=== Stated exercise ===
What is the number of lines holding the word "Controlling"? Write that number and nothing else.
┄┄┄┄┄┄┄┄┄┄
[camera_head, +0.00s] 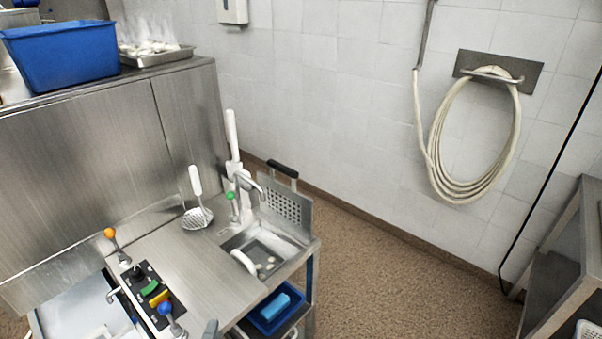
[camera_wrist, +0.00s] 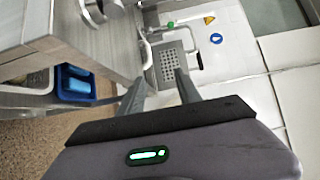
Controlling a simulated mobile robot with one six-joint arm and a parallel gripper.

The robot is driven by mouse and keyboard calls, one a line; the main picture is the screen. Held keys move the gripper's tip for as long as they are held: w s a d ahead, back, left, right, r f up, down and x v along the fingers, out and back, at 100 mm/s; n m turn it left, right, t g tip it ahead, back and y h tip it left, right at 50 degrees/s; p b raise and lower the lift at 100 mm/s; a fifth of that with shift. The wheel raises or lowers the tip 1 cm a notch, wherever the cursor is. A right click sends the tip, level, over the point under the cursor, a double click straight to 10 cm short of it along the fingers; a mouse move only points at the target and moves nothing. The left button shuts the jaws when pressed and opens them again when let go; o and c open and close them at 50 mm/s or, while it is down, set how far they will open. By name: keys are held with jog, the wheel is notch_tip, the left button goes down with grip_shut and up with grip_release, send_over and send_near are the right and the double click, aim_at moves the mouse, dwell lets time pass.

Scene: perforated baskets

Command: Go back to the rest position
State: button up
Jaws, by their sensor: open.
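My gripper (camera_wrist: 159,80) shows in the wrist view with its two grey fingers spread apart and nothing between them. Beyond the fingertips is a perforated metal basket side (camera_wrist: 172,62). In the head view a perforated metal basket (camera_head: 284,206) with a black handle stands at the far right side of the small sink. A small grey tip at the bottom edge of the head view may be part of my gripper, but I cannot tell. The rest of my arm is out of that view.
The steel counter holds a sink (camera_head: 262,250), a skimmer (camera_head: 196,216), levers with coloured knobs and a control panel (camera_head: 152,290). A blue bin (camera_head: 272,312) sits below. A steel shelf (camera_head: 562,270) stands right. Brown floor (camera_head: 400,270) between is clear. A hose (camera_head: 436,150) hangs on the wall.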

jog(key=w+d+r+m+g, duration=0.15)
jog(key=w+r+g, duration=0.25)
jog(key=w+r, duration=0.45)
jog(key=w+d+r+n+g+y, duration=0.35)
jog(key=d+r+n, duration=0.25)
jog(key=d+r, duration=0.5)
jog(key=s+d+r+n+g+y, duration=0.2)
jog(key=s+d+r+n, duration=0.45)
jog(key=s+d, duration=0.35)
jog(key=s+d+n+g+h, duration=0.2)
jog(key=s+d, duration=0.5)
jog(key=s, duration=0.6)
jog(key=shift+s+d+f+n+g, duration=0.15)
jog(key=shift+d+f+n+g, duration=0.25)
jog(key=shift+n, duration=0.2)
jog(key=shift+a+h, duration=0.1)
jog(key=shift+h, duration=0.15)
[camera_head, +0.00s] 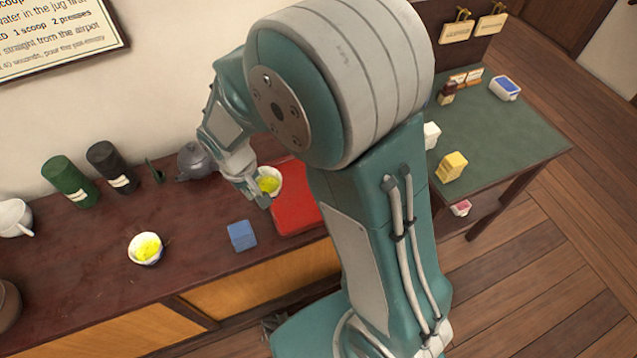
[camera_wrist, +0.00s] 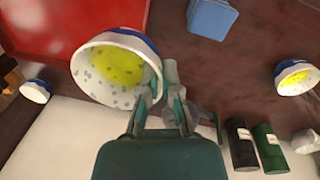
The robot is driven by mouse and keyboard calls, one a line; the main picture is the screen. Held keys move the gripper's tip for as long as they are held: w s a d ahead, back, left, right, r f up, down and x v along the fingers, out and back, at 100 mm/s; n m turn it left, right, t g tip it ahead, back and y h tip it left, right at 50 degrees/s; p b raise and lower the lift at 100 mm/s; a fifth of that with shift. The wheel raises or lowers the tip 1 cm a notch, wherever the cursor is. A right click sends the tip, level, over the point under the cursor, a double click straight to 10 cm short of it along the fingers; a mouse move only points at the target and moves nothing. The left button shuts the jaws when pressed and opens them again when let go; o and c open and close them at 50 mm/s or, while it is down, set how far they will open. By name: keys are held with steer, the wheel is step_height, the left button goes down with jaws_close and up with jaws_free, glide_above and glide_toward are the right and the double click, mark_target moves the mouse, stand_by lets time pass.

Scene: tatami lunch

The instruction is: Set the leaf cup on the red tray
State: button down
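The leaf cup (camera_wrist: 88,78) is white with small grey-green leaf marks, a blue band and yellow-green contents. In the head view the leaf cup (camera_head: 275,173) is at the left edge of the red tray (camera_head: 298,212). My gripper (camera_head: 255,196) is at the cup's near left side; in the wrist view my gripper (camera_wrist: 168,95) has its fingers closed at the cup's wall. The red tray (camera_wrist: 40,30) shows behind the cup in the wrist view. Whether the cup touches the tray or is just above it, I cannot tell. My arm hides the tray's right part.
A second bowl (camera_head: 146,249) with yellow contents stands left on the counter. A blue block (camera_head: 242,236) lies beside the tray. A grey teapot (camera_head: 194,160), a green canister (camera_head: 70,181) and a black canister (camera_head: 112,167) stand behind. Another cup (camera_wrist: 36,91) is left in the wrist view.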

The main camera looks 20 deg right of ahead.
┄┄┄┄┄┄┄┄┄┄
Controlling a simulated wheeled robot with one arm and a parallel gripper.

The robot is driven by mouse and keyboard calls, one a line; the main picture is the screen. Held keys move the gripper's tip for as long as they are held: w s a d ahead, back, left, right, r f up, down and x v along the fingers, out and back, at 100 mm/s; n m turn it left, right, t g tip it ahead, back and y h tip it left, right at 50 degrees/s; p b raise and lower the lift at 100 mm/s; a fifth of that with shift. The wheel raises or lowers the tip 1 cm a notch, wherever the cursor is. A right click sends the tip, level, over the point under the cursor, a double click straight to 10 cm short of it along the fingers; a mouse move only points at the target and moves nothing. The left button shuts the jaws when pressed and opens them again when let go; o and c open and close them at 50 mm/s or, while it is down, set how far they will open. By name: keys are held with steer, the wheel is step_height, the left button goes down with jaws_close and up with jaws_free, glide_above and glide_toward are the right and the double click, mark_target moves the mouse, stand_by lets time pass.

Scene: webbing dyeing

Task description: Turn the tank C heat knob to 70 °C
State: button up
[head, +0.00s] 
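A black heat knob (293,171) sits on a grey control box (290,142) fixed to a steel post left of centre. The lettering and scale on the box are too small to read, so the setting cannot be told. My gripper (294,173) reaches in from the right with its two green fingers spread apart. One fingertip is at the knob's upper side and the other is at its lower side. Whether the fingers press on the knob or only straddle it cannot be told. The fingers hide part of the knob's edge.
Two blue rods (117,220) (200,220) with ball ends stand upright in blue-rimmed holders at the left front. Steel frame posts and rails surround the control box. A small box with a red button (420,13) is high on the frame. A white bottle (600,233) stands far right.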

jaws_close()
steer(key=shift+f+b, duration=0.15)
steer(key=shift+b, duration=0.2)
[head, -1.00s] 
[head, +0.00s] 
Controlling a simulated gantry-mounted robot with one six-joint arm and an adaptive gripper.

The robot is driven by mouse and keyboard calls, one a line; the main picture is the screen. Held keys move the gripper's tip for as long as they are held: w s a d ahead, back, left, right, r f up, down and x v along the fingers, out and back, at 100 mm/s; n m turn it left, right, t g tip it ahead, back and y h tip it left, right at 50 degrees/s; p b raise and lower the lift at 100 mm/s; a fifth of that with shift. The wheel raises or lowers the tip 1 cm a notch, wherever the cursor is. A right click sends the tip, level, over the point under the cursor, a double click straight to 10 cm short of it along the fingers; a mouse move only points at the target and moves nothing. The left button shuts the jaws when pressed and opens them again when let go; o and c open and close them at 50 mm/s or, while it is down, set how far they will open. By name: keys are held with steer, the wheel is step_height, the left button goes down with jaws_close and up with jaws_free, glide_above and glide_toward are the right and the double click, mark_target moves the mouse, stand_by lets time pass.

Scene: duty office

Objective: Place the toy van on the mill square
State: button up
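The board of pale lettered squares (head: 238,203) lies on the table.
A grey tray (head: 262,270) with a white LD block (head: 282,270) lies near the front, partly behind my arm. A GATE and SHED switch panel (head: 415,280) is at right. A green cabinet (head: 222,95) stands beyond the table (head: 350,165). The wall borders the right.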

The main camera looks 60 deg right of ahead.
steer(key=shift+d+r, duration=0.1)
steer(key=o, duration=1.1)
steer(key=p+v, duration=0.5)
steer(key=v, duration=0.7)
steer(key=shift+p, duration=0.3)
┄┄┄┄┄┄┄┄┄┄
=== Reply to the exercise ===
3